By Hephzibah Dutt
Dear fans of Shakespeare and classical works in performance, you are in for a treat.
The theatrical team of Hubbard and Hubbard bring a (highly) reduced-cast, 60-minute version of The Scottish Play to the KC Fringe: it is cleverly adapted, creatively staged and, best of all, dynamically spoken and embodied by wife-husband duo,April and Robert Hubbard.
KC Fringe Festival is the premiere stage for MacDuo, which was crafted by April Hubbard last summer. Rather than the Wyrd Sisters, the play begins with a momentary flash-forward to Lady Macbeth murmuring, “…Yet do I fear thy nature; it is too full o’the milk of human kindness to catch the nearest way.” One actor speaks her fear and ambition, while the other echoes the same words from upstage.
And thus, Ms. Hubbard marks her adaptation as a the distillation of the bard’s play to the relationship between Macbeth and his wife, their individual struggles, desires, paranoias, and eventual unraveling. Remaining true to the source text, Ms. Hubbard even maintains the integrity of iambic pentameter amidst the heavy edits that simmer this play down to an hour.
In a timely year to consider the effects of political power in the hands of single man (or woman), the two-person venture into Macbeth dredges to the surface themes of entitlement, family-loyalties, and the damaging effects reckless ambition can have on community.
In some ways the MacDuo script could be considered a “Top Ten Best Monologues from Macbeth,” but that would not do justice to the carefully synchronized and creative staging Hubbard and Hubbard employ to render a whole host of characters, a plethora of entrances and exits, and a multitude of locales.
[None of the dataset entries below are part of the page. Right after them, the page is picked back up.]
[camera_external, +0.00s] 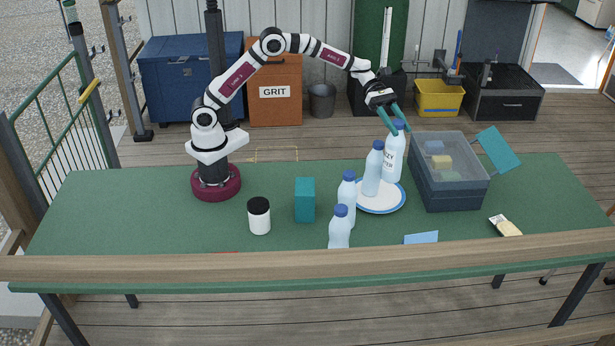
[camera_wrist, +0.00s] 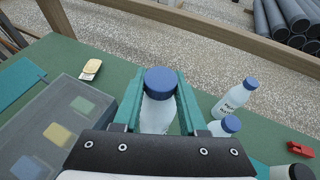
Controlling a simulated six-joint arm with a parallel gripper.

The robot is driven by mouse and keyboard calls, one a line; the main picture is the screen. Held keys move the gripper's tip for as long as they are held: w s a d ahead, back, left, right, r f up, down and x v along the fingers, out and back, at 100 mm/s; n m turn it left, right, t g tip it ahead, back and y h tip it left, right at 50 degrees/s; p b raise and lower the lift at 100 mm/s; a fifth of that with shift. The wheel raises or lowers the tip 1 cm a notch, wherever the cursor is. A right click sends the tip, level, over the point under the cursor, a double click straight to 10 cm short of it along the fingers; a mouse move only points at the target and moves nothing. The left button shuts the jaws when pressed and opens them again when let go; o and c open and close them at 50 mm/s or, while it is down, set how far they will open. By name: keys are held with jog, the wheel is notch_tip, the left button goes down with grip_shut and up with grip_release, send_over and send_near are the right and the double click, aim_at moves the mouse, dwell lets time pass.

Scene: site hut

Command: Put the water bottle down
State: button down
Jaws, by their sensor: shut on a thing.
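My gripper (camera_external: 401,130) is shut on a water bottle (camera_external: 393,160) with a blue cap and a printed label. A second blue-capped bottle (camera_external: 373,172) stands on the plate, just left of the held one.
Two more bottles (camera_external: 347,200) (camera_external: 339,230) stand in front left of the plate. A grey lidded box (camera_external: 452,195) is close on the right. A teal block (camera_external: 305,200) and a white jar with a dark lid (camera_external: 259,218) stand left. The table's far left is clear.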

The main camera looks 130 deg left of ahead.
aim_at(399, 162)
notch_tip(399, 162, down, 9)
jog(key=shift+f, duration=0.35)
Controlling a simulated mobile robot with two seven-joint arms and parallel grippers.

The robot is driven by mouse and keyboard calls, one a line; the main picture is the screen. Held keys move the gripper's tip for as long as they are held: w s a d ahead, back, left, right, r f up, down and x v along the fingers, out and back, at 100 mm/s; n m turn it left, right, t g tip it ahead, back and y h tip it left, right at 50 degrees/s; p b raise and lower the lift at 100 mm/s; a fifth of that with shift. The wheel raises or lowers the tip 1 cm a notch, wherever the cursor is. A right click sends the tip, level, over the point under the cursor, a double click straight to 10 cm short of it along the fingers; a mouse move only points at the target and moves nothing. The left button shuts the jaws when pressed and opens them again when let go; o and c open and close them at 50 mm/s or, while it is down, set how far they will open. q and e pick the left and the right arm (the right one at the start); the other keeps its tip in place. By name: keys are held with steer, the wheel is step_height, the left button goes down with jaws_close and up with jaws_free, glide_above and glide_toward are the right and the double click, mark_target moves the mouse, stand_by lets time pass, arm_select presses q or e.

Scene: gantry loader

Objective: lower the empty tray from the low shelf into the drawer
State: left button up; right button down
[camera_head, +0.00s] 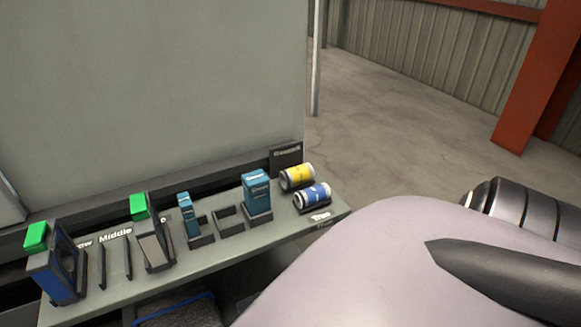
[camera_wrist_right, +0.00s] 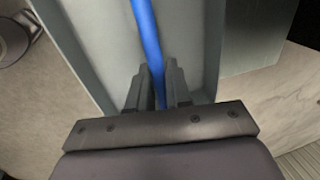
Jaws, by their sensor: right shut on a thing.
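In the right wrist view, my right gripper (camera_wrist_right: 157,72) is shut on a thin blue rim (camera_wrist_right: 144,24), which runs up the picture between the two fingers. The rim appears to be the edge of the tray. In the head view, a dark, grainy surface with a blue edge (camera_head: 176,306) shows low down, below the counter, partly cut off by the picture's bottom edge. It appears to be the same tray; its inside is mostly hidden. My right gripper is hidden in the head view, and my left gripper is out of sight. I cannot make out the low shelf or the drawer clearly.
A large grey panel (camera_head: 150,80) stands behind. Open floor (camera_head: 400,130) lies to the right.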

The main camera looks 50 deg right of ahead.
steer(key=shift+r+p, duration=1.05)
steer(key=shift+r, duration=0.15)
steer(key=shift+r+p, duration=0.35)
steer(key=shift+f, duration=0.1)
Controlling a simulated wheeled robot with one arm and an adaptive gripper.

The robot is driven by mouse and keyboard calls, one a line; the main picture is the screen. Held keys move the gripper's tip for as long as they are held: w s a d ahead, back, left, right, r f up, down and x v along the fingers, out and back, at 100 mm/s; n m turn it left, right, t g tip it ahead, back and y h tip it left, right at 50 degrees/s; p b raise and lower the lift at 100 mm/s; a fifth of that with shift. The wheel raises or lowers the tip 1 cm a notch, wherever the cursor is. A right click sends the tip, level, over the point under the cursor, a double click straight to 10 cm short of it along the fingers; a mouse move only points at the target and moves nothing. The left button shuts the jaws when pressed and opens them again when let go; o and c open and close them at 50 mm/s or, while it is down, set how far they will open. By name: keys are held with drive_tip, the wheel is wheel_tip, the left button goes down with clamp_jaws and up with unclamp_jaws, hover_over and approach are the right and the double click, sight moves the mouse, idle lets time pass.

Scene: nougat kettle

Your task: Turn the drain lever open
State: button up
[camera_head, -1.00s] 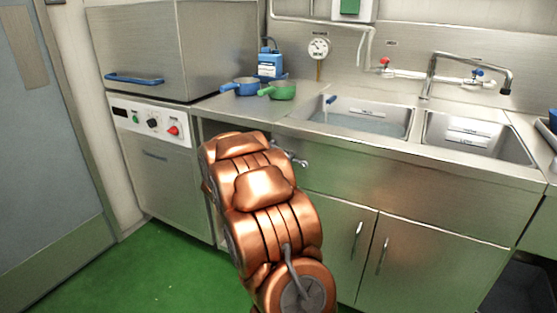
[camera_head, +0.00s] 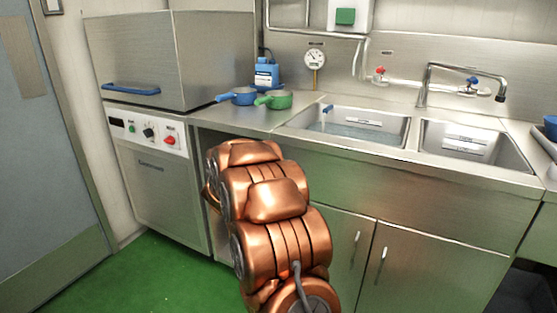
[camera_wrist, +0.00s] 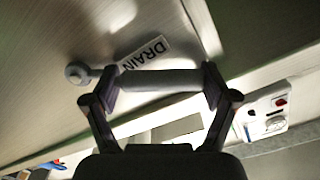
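In the wrist view, the drain lever (camera_wrist: 160,82) is a pale grey bar lying crosswise at my fingertips. A round knob (camera_wrist: 76,73) shows at its left, beyond the left finger. A white label reading DRAIN (camera_wrist: 147,53) is on the metal panel just behind the bar. My gripper (camera_wrist: 160,76) is open, its two fingers wide apart with the bar spanning between them. I cannot tell whether the fingers touch the bar. In the head view, the lever and my gripper are hidden behind my copper arm.
Cabinet doors (camera_head: 420,262) are below. A blue pan (camera_head: 243,96), a green pan (camera_head: 279,99) and a blue bottle (camera_head: 267,72) stand on the counter. A dishwasher (camera_head: 160,180) is at left. Green floor is open in front.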

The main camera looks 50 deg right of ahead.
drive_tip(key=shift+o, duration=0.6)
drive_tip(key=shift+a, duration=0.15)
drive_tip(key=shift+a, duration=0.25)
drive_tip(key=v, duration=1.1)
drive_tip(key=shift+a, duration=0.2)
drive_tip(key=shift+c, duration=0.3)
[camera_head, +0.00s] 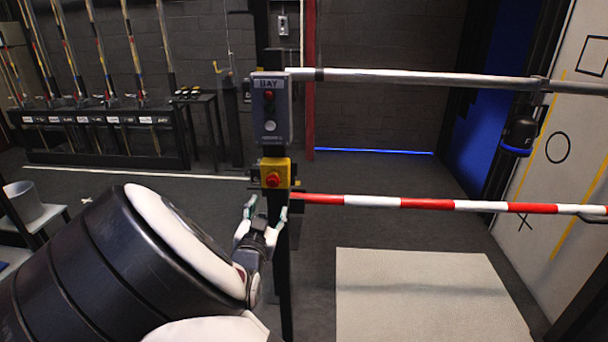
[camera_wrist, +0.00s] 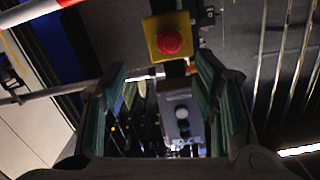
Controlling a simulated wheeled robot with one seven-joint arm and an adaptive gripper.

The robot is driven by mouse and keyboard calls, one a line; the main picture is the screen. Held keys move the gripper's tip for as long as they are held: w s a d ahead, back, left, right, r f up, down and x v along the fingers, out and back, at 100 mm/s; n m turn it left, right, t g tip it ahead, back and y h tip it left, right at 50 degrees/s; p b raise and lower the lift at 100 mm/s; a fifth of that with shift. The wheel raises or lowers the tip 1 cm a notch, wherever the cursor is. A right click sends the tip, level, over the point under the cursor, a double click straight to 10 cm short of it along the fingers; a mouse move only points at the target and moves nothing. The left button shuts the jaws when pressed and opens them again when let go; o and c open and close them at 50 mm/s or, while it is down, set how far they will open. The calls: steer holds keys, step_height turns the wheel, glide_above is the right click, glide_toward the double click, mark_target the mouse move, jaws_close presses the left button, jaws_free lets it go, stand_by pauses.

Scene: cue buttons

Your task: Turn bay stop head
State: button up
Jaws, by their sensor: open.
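The bay stop head is a red mushroom knob (camera_head: 273,180) on a yellow box (camera_head: 272,164), mounted on a dark post below the grey BAY panel (camera_head: 272,105). My gripper (camera_head: 264,207) is open and empty, just below the yellow box in the head view, with its fingers spread to either side of the post. In the wrist view the red knob (camera_wrist: 170,41) and yellow box show beyond the open fingers (camera_wrist: 163,85), above the gap between them. The grey panel (camera_wrist: 182,115) shows between the fingers, upside down. No contact with the knob is visible.
A red-and-white striped bar (camera_head: 430,204) and a grey rail (camera_head: 430,76) run right from the post. A rack of upright poles (camera_head: 100,125) stands at the left, beside a small table (camera_head: 195,98). A pale mat (camera_head: 425,290) lies on the floor at right.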

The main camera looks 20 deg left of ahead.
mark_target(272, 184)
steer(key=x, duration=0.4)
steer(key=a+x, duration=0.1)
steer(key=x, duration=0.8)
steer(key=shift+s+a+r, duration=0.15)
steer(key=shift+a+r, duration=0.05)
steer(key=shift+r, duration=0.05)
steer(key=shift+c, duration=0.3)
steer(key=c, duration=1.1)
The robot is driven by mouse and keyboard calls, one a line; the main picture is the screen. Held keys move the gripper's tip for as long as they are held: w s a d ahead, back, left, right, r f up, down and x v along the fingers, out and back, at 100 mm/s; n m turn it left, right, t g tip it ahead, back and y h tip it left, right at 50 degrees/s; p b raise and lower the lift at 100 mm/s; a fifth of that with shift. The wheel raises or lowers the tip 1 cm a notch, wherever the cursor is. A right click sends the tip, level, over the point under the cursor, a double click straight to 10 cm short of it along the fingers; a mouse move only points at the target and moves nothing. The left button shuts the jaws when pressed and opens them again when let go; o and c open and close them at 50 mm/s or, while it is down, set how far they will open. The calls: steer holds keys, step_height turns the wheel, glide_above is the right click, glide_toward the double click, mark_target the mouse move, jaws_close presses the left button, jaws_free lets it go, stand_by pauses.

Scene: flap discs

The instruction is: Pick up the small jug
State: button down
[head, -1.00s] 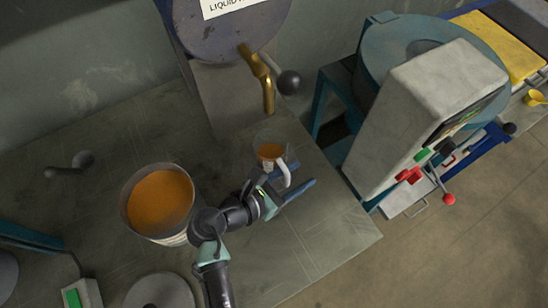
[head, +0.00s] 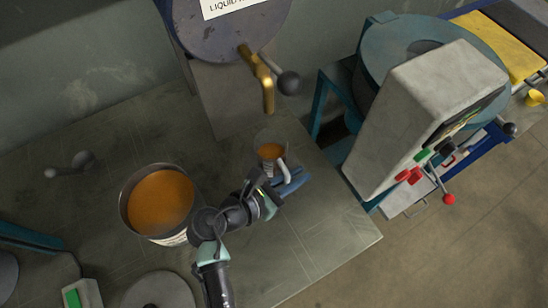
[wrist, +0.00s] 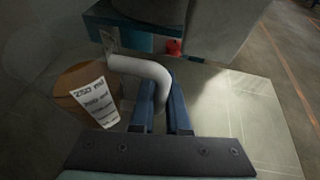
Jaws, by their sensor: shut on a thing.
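The small jug (head: 270,151) is clear, with orange-brown liquid inside and a white handle (head: 283,171). It stands under the brass tap on the bench. In the wrist view its body (wrist: 84,84) shows a white scale label marked 250 ml, and its white handle (wrist: 143,68) curves down between my fingers. My gripper (head: 292,180) has blue fingers and is shut on the handle; the fingers also show close together in the wrist view (wrist: 161,106). From these views I cannot tell whether the jug's base touches the bench.
A large bucket of orange liquid (head: 160,203) stands left of my arm. The brass tap (head: 262,80) hangs from a drum (head: 225,30) just above the jug. A grey machine with levers (head: 425,115) stands to the right. The bench's front right (head: 335,230) is clear.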

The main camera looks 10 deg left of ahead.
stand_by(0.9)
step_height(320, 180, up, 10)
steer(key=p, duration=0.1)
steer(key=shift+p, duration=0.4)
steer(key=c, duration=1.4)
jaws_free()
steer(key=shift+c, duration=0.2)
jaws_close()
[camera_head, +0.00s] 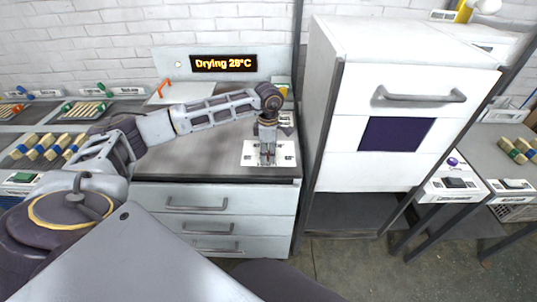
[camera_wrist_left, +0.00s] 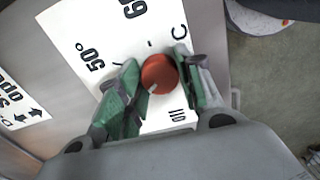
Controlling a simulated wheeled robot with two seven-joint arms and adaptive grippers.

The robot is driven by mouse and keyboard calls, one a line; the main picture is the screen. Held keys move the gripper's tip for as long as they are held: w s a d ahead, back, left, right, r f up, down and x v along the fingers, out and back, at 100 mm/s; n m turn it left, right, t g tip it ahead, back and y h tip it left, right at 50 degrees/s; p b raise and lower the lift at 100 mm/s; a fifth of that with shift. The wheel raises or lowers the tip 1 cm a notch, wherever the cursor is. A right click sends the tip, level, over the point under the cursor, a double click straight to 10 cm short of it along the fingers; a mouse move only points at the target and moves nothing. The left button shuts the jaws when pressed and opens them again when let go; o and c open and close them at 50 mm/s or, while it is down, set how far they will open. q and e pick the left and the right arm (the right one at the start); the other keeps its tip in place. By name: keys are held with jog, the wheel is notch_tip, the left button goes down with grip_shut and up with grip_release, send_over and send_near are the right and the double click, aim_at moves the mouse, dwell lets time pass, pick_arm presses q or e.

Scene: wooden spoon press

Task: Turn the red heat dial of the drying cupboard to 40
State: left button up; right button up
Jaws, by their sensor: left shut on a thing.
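The red heat dial (camera_wrist_left: 159,72) is in the left wrist view, on a white scale plate (camera_wrist_left: 88,30) with black marks. A "50°" and part of a "6" number show on the plate; other marks are cut off or covered. A pale pointer line on the dial faces the lower left in that view. My left gripper (camera_head: 267,158) is shut on the dial, one green finger on each side. In the head view the gripper hides the dial on the plate. My right gripper is not in view.
A display (camera_head: 223,63) at the back appears to read "Drying 28°C". The white drying cupboard (camera_head: 335,100) stands right of the drawer counter (camera_head: 215,207). A small plate with arrows (camera_wrist_left: 18,108) lies beside the scale. Trays with wooden pieces are at left.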

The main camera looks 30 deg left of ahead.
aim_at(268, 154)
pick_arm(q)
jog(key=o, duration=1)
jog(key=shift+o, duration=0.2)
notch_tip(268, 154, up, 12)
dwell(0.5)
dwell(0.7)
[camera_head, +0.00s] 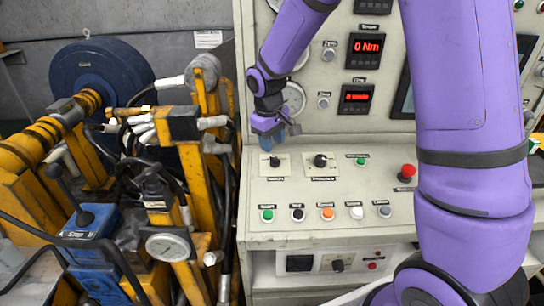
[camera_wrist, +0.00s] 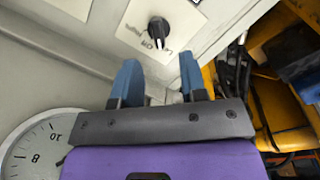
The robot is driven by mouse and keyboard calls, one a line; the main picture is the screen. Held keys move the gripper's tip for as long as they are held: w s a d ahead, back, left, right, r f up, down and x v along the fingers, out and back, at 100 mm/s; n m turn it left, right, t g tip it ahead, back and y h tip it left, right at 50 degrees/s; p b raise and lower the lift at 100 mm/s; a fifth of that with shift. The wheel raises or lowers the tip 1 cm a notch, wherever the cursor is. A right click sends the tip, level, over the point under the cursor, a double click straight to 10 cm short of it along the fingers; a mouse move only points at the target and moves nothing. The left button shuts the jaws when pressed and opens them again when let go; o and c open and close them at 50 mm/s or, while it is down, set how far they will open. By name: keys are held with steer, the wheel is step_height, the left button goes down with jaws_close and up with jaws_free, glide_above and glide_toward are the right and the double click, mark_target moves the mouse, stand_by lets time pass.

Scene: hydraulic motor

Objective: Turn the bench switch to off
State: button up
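A black rotary switch (camera_head: 275,161) sits on a white label plate at the left end of the sloped console. In the wrist view the switch (camera_wrist: 158,28) is at the top middle, with a pale mark on its lower side. Lettering on its plate is too small to read surely. My gripper (camera_head: 279,136) hangs just above and behind the switch in the head view. In the wrist view its two blue fingers are apart and empty, and the gap (camera_wrist: 160,59) lies in line with the switch. The fingers do not appear to touch it.
A second black knob (camera_head: 320,160) stands right of the switch, with a green button (camera_head: 361,160) and a red mushroom button (camera_head: 407,172) beyond. Several coloured buttons line the console front. A dial gauge (camera_head: 293,97) is behind my gripper. Yellow machinery (camera_head: 188,175) stands close on the left.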

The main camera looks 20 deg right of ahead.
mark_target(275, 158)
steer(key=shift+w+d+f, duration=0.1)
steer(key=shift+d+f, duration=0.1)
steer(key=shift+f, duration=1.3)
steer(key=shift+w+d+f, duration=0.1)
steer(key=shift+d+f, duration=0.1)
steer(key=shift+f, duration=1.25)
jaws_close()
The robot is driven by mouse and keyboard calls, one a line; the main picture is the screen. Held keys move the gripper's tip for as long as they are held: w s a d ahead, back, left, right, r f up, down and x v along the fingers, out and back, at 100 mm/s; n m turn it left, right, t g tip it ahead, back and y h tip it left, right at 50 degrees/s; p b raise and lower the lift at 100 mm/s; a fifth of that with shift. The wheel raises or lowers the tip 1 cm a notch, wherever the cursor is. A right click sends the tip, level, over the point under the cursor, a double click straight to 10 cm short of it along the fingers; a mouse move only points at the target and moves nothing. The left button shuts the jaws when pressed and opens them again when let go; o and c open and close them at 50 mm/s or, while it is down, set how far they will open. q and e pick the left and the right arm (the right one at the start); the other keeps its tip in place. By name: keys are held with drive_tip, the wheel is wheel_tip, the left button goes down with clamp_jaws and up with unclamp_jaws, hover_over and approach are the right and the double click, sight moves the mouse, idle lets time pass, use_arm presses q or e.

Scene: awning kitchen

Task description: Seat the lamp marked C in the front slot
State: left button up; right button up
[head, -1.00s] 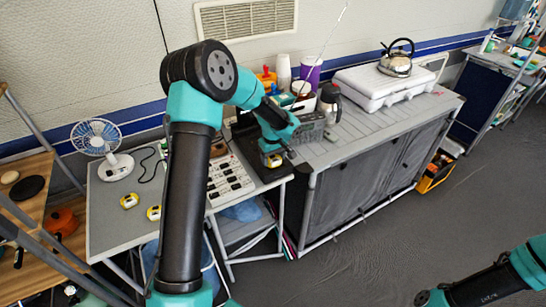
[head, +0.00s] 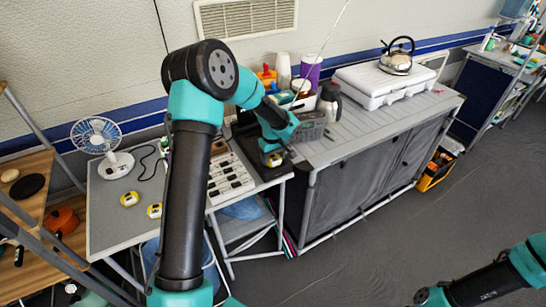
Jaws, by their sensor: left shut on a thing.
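My left gripper (head: 273,150) is shut on a small yellow, black and white lamp (head: 274,160), over the dark surface at the right end of the grey table. Two similar yellow lamps, a left one (head: 129,199) and a right one (head: 155,211), lie on the table's left part. A white slotted block (head: 228,178) with dark openings is left of my gripper, partly hidden by my left arm. The letters on the lamps are too small to read. My right arm shows at the lower right, but its gripper is out of view.
A blue-bladed fan (head: 98,140) stands at the table's back left, with a black cable (head: 148,163) beside it. A grey bin (head: 312,127), a steel jug (head: 330,101) and a white case (head: 384,86) with a kettle (head: 397,58) stand on the slatted counter (head: 385,122) at right.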

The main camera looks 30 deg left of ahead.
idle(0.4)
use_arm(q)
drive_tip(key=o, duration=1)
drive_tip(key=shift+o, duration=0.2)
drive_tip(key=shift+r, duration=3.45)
Simple prop and costume devices are used to designate close to 20 different characters in the play. Mr. Hubbard’s bawdy rendering and the drunken porter and Ms. Hubbard’s solo portrayal of the three witches (yes, all three) are respectively hilarious, and impressively chilling. Rowan Sullivan’s sound design is eerie and effective, even in its (seeming) simplicity.
If you are not familiar with the source text but enjoy classical literature in performance (or even want to witness the creative staging of well-done, reduced-cast script), I would urge you to hop on Wikipedia, read the plot synopsis of Macbeth, and go see this show. For, tracking along with the particulars of who is who in the comings and goings of messengers, and princes, thanes and stewards is perhaps the one challenge this presented to the viewer. If I were to get a MacDuo-ver (get it? get it?), I would urge the performers to strategize further acting and staging tools that would guide their audience through transitions in scenes, and to demarcate between characters. Bodies speak, even when we don’t want them to; the sensuality of the Macbeth-Lady Macbeth scenes are so heightened that the actors occasionally carry it into snippets between other characters— with unwontedly humorous or interestingly queering results.
The bedrock of the show, however, remains– Macbeth and Lady Macbeth.
I want to play up a pun about dynamic duos and dynamic acting…but will refrain. Simply put, Robert and April Hubbard exude sex and insanity as the bard’s most notorious power couple. From lustful tenderness to rage, chilling deviousness to terrifying madness, both Hubbards pull out all stops here at the Fringe. And Shakespeare is no foreign language in their mouths—indeed, their facility and ease with the text, uncovers layers of meaning even to the listening ear. With unrestrained physicalities and vocals, strong acting is a more than a highlight of this production—it is a pleasure to behold.